While riding home on the subway this evening I saw two people each reading a Kindle. That's the first time I've seen more than on on the same subway car. So the Amazon.com reading device is becoming more common. I can only see having it if I were going on a long trip and didn't want to carry around a bunch of heavy books. This led me to wonder if someday books would become like vinyl LPs are now, collectors' items only conneisseurs would care about or care to own. Would you only be able to buy them online or in little, out of the way, used bookstores in quaint little villages? Would Harry Potter paperbacks go for $50? It could happen. CD stores are folding because of I Tunes. No more Virgin Records.

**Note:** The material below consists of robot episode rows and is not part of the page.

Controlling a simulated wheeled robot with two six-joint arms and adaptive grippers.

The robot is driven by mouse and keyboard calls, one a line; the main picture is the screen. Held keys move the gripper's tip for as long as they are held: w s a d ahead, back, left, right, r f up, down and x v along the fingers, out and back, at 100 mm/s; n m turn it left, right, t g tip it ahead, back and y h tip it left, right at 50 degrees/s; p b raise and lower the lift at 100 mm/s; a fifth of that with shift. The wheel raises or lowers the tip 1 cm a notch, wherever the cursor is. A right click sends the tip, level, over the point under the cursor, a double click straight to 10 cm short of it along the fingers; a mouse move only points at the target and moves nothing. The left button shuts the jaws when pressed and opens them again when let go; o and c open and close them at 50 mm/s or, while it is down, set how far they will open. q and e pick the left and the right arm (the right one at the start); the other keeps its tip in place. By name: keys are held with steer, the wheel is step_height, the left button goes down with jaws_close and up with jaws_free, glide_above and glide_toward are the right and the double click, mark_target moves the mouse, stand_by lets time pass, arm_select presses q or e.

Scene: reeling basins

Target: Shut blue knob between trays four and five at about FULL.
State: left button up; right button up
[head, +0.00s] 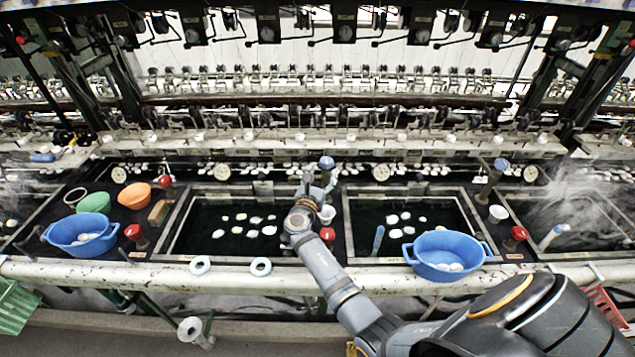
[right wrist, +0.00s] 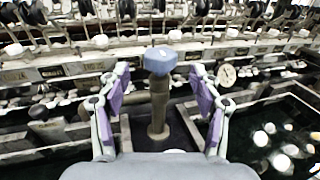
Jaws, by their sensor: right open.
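A blue knob (head: 326,162) tops a post on the dark divider between the two middle basins. In the right wrist view the blue knob (right wrist: 160,60) stands upright on its brown stem, ahead of my palm. My right gripper (right wrist: 160,90) is open, with one purple-padded finger on each side of the stem and a visible gap to both. In the head view my right gripper (head: 316,182) reaches the same post and hides much of it. Tray numbers and the FULL mark are not readable. My left gripper is not in view.
Basins with floating cocoons lie left (head: 228,232) and right (head: 405,222) of my arm. A red knob (head: 327,234) is close to my right forearm. Blue bowls (head: 82,245) (head: 445,270) sit by the front rail. Another blue knob (head: 501,164) stands farther right. Steam rises at the far right.

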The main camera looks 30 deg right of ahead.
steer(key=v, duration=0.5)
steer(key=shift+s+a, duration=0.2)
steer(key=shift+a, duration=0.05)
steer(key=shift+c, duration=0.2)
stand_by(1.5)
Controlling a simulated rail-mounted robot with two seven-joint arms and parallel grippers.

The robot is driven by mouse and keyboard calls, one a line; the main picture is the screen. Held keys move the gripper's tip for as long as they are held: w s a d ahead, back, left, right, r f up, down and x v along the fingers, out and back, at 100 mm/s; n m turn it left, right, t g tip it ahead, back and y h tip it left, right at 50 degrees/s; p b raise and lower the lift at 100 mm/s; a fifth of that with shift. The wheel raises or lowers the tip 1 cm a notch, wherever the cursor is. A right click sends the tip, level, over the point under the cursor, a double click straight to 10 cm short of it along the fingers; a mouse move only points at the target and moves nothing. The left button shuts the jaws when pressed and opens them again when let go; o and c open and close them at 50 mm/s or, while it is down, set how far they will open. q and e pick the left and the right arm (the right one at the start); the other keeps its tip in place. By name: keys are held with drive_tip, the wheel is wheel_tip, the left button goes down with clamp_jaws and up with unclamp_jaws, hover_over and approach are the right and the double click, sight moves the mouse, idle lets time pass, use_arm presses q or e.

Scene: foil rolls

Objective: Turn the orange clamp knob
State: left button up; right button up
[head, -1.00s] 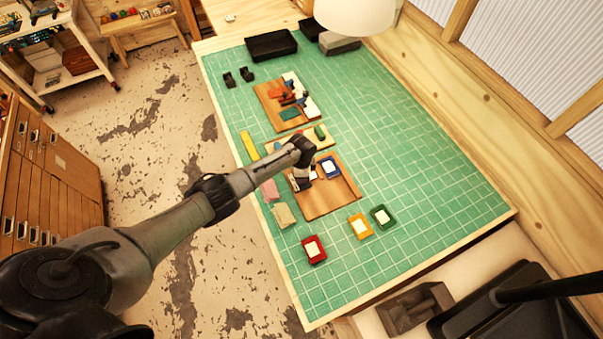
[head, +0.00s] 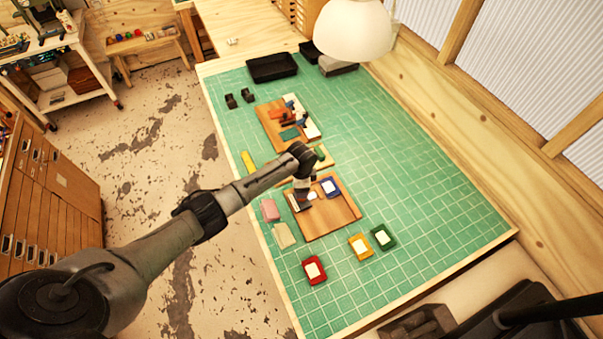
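A small orange-red part (head: 277,114), which looks like the orange clamp knob, sits on the far wooden board (head: 268,126) among white, blue and dark pieces. It is too small to see its shape or angle. My left gripper (head: 304,192) points down over the left part of the nearer wooden board (head: 335,221), clear of the orange part. Its fingers are small and dark, and their opening cannot be made out. My right gripper is not in view.
A pink block (head: 270,210) lies at the left edge. A white lamp (head: 353,30) hangs over the far end. The mat's right side is clear.

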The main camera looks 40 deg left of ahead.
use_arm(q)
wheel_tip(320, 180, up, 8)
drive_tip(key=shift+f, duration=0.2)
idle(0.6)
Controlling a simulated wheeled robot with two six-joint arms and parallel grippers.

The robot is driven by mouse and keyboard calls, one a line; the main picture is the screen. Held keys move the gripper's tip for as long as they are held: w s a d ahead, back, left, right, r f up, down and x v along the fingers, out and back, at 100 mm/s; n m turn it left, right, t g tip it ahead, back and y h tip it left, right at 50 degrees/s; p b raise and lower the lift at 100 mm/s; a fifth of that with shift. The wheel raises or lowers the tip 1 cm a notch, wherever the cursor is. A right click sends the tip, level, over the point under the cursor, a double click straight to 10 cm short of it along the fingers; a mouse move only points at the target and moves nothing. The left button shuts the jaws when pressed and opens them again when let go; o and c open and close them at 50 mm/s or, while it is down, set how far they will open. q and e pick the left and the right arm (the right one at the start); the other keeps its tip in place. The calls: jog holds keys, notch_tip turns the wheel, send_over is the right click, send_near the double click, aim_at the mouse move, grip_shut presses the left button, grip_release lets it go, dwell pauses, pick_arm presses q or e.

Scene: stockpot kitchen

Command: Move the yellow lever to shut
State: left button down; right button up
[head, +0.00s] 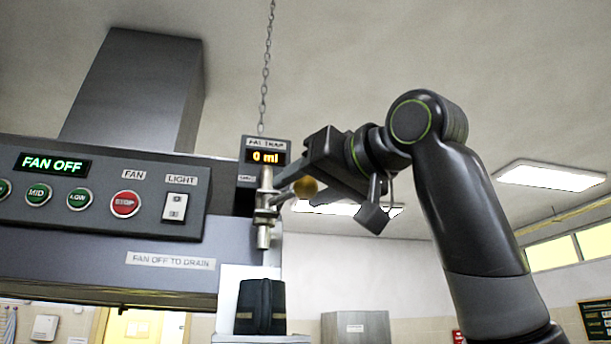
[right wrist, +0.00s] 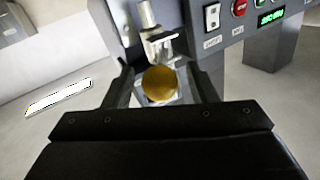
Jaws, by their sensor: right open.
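The yellow lever's round knob (head: 305,187) stands out to the right of the metal drain valve (head: 265,212) under the fat trap display (head: 266,157), which reads 0 ml. My right gripper (head: 288,186) is at the knob, partly in front of the lever. In the right wrist view the knob (right wrist: 160,83) sits between the two open fingers (right wrist: 156,68), with the valve (right wrist: 160,42) beyond it. I cannot tell whether a finger touches the knob. My left gripper is not in view.
The hood panel (head: 110,262) has fan buttons, a light switch (head: 175,207) and a green FAN OFF display (head: 53,164). A label reads FAN OFF TO DRAIN. A dark container (head: 260,307) stands below the valve. A chain (head: 265,80) hangs above the display.

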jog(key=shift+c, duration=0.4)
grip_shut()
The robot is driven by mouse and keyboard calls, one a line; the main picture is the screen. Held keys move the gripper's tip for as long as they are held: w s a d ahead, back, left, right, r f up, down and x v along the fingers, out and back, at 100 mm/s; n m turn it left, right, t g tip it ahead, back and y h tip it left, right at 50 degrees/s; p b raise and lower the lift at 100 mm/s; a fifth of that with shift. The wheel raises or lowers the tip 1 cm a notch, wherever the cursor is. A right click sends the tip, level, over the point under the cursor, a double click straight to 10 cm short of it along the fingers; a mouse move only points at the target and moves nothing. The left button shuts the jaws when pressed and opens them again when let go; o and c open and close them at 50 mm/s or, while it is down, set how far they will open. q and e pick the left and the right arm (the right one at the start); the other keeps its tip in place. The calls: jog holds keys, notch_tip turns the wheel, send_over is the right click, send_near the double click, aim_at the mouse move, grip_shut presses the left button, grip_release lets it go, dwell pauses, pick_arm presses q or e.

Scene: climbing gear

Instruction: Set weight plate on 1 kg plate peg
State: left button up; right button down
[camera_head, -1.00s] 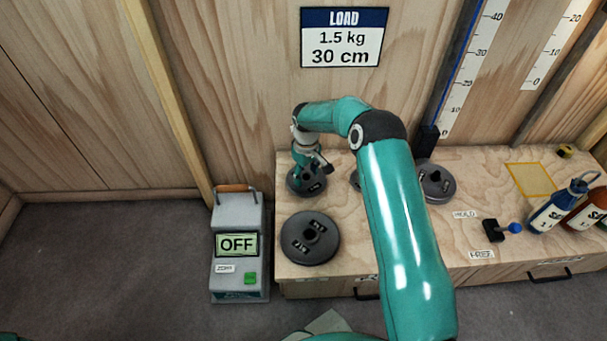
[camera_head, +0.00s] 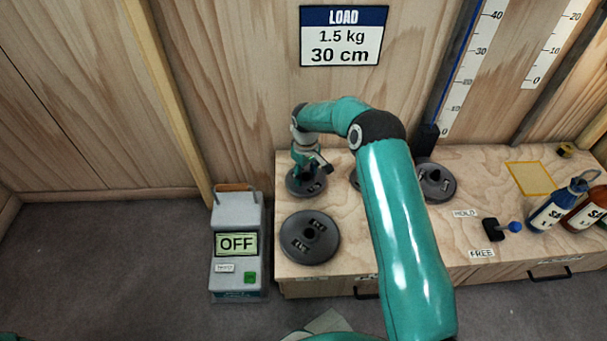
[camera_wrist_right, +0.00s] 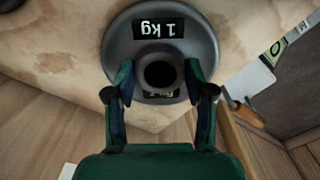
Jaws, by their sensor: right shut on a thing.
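A dark grey weight plate (camera_head: 303,189) lies at the back left of the wooden bench. In the right wrist view the plate (camera_wrist_right: 190,50) bears a "1 kg" label and has a raised round hub with a hole. My right gripper (camera_head: 304,173) reaches down over the plate from above. Its two fingers (camera_wrist_right: 159,74) are shut on opposite sides of the hub. I cannot tell whether the plate touches the bench. I cannot make out the 1 kg plate peg. My left gripper is not in view.
A larger plate (camera_head: 311,239) lies at the bench's front left. Another plate (camera_head: 437,184) lies right of my arm; one more is mostly hidden behind it. A grey box reading OFF (camera_head: 237,270) stands left of the bench. Bottles (camera_head: 553,213) stand at the right.

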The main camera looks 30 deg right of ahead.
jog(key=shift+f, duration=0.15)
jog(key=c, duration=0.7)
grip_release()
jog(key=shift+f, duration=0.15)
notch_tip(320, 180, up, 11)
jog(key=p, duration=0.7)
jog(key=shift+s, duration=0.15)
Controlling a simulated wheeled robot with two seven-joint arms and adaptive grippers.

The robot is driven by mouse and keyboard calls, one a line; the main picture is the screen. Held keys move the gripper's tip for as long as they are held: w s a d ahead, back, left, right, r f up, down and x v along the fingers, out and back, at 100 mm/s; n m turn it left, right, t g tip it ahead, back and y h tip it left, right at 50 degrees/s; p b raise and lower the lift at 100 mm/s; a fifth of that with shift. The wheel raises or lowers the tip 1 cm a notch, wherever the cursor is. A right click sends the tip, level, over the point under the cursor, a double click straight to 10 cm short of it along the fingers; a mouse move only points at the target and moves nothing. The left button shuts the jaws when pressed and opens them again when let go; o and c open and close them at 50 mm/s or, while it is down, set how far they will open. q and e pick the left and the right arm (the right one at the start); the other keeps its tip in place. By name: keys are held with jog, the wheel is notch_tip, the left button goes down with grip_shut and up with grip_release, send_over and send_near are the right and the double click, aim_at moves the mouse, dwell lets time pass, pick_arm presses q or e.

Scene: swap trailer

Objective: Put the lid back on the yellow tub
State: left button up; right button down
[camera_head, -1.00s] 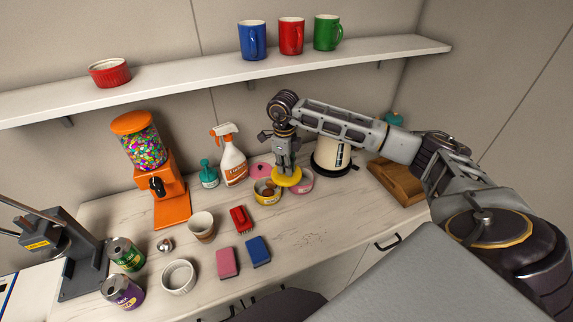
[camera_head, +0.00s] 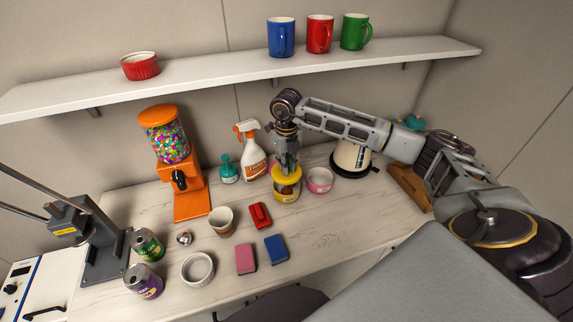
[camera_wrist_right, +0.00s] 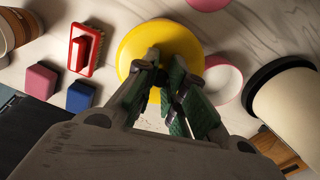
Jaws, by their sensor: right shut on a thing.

But then you wouldn't have the physical book to put on your bookcase and refer back to. You'd probably download it to your Kindle and then erase it once you read it so as not to clutter up the hard drive. If you wanted to read it again, you'd have to pay that $10 again, so keeping the book would be less likely.

This would add to the impermenance of our society. Pictures are no longer printed, they're digitized and stored in your laptop. (I even have fallen victim to this trend, I'm so lazy I haven't bothered to have any pictures printed since my trip to Louisville in April, they're all posted on Facebook, so why bother?) There's less and less of your life you can actually hold in your hands. It's all in the cyber-air.

Will ideas and conversation become as fleeting and transitory? Well, maybe I'm worried over nothing. When television came in, they said it would be the death of the movies. But the art of cinema remains vibrant.

What will life be like in 20 years? Will everyone have a Kindle? Will it become mandatory for school and college? No more heavy book bags to tote around.

As the two men were reading their Kindles across from each other on the subway, I read my edition of Wednesday Comics I had just bought at Midtown Comics. The Superman art by Lee Bermejo is dark and beautiful with incredible details in the folds of the costumes and the creases of the wrinkles of the superheroes' faces. One panel is particularly gorgeous with Superman and Batman's capes flapping in the wind as they discuss Superman's alienation atop a skyscraper in a noir-ish Gotham City. Batman is in both his own strip and Superman's this week.

I wonder what the two guys were reading.